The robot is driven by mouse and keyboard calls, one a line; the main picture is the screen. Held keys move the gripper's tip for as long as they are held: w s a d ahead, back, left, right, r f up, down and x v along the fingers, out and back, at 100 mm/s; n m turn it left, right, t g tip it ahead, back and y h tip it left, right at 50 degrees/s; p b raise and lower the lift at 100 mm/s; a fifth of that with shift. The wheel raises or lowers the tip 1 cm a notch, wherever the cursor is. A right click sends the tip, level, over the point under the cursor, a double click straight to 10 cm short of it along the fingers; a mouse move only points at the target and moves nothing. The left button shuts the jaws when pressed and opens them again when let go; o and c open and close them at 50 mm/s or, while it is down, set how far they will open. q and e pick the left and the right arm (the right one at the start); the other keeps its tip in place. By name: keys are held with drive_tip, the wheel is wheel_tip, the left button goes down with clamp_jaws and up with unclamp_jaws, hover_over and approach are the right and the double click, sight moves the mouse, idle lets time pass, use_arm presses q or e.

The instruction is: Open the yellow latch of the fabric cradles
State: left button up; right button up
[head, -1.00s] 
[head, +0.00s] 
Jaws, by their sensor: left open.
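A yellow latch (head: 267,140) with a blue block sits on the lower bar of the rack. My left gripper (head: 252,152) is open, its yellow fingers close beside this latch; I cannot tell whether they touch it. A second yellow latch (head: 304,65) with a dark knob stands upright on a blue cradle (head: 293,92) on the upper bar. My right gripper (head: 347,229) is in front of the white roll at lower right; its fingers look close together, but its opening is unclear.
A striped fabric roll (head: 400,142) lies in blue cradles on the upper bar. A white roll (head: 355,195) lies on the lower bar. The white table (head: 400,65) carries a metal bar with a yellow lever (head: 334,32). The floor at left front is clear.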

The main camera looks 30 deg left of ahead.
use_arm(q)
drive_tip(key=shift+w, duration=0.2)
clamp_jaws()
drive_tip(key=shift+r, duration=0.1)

* * *

* **TASK DESCRIPTION**:
Your task is to repeat the lines from the one containing "State: left button up; right button up" to the one containing "[head, +0.00s]", both lines included. Leave out every other line.

* **FULL OUTPUT**:
State: left button up; right button up
[head, -1.00s] 
[head, +0.00s] 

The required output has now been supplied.